The 2015 legislative session of the Maryland General Assembly ended April 13 after lots of talk but not much action on bills concerning condos, coops and homeowner associations.

Legislation to extend resale disclosure requirements to homeowner associations and cap the fees which may be charged by condos and HOAs died in the final hours of the legislative session.  As passed by the House of Delegates, the bill would also have limited the liability of a condo or HOA for issuing an incorrect resale disclosure statement. The Senate approved the fee cap but did not agree to the liability limits. Therefore, the legislation was not enacted.

A bill to prevent developers from limiting condominium statutory warranty rights was withdrawn; and a bill to require access to common areas for political candidates was rejected on initial review by a House legislative committee.

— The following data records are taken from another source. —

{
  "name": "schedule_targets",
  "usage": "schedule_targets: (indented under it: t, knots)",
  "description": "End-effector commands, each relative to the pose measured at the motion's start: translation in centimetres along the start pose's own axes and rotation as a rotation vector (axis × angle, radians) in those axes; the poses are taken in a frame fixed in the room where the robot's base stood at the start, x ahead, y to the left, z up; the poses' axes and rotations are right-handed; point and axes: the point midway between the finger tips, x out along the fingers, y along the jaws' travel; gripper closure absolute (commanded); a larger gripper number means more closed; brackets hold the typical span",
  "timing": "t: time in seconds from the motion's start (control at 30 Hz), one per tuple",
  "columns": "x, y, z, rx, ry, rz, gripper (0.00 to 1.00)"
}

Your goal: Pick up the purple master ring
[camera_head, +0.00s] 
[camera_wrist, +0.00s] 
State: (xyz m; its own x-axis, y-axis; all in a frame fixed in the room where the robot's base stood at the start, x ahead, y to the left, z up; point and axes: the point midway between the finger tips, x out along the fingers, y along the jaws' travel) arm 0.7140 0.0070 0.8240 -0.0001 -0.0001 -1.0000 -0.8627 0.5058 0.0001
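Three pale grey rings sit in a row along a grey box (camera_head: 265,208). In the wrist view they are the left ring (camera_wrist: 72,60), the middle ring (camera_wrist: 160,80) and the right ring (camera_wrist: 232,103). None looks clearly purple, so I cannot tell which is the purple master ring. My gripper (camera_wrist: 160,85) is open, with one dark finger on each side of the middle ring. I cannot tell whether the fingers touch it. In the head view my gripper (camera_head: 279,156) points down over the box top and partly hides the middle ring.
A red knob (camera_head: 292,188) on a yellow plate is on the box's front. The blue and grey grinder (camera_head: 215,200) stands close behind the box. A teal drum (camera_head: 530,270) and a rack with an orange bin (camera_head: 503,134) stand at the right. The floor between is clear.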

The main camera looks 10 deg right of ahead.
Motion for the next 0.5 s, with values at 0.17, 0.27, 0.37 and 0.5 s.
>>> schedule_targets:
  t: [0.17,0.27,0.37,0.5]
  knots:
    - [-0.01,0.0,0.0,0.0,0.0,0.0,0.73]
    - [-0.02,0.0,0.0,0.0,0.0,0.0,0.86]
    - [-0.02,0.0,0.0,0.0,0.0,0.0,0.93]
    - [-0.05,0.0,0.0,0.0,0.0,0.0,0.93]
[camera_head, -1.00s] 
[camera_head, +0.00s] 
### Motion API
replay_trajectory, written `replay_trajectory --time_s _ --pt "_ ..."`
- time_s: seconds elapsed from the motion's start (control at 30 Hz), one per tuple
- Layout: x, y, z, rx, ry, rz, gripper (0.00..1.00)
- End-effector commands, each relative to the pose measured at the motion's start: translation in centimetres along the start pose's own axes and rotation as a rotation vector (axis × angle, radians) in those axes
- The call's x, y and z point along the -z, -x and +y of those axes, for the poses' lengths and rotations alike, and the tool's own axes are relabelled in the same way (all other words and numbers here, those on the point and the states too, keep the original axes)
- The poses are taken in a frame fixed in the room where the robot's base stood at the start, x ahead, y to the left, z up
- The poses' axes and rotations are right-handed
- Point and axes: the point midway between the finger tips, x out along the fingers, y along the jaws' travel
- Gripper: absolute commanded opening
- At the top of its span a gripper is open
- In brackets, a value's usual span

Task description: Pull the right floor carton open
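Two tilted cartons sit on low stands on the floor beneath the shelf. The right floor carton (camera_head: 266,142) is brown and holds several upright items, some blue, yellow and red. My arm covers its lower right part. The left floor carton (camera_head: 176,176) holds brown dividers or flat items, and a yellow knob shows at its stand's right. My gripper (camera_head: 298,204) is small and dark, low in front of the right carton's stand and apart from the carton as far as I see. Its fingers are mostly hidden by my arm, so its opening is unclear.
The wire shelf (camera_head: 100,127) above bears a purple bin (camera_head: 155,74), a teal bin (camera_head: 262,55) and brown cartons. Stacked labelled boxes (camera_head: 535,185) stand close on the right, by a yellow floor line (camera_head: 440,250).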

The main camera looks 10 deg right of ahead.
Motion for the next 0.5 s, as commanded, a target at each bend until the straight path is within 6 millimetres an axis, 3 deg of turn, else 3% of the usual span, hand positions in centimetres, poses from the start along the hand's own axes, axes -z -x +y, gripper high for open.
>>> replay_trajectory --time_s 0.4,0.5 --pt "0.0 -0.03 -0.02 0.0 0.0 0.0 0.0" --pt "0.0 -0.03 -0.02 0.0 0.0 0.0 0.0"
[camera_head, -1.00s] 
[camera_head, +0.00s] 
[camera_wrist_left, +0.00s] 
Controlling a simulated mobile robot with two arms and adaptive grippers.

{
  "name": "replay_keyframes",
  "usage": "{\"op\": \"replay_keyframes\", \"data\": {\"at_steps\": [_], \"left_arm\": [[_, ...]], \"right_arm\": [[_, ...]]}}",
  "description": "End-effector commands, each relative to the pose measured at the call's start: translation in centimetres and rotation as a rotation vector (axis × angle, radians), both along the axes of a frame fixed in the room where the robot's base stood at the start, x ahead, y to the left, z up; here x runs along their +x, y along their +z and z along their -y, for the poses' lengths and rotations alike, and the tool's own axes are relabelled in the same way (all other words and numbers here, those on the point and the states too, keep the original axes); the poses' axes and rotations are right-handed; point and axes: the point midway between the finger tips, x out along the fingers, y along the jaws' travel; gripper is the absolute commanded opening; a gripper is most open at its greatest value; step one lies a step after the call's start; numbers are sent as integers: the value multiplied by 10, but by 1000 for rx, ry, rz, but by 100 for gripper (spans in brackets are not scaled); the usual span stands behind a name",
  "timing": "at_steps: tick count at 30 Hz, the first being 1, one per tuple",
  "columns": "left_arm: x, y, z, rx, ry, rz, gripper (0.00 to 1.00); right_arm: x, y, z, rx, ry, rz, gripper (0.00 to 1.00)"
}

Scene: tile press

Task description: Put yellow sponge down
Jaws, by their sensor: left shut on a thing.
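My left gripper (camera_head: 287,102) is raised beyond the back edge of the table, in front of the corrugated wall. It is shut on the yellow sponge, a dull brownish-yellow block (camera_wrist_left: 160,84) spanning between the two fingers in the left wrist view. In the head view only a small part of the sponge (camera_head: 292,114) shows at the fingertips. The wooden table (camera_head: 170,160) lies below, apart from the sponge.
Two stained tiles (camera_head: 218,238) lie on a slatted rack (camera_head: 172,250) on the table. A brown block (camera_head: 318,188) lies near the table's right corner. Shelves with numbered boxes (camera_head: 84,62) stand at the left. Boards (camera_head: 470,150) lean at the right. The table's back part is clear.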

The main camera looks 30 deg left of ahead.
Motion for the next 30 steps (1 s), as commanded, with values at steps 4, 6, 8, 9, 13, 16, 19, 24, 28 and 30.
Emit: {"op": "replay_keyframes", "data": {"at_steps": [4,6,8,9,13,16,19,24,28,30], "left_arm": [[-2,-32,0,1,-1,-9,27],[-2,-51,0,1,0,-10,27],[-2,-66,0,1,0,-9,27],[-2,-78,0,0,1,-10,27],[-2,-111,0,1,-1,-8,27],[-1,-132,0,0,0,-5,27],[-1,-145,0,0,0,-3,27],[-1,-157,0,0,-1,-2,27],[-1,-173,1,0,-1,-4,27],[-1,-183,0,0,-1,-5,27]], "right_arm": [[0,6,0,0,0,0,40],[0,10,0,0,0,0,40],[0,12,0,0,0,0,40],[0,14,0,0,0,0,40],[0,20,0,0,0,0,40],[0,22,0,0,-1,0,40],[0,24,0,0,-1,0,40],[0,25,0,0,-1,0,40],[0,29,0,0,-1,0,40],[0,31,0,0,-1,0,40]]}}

A proposal  to eliminate a 3-month waiting period before a housing coop can initiate legal action to evict a coop member for not paying assessments was referred for further study.  Legislation to regulate community association managers was not considered this year for the first time in several years

Although not limited to community associations, several other bills would have made it more difficult to collect assessments from delinquent owners.  One bill would have restricted the ability to collect court judgments by increasing the amount  exempt from garnishment.  Several other bills proposed to delay residential foreclosures.  These bills were not enacted.

These topics may get another look next year.  For 2015, the General Assembly session had lots of talk—but no new laws regarding governance of condos, coops and HOAs.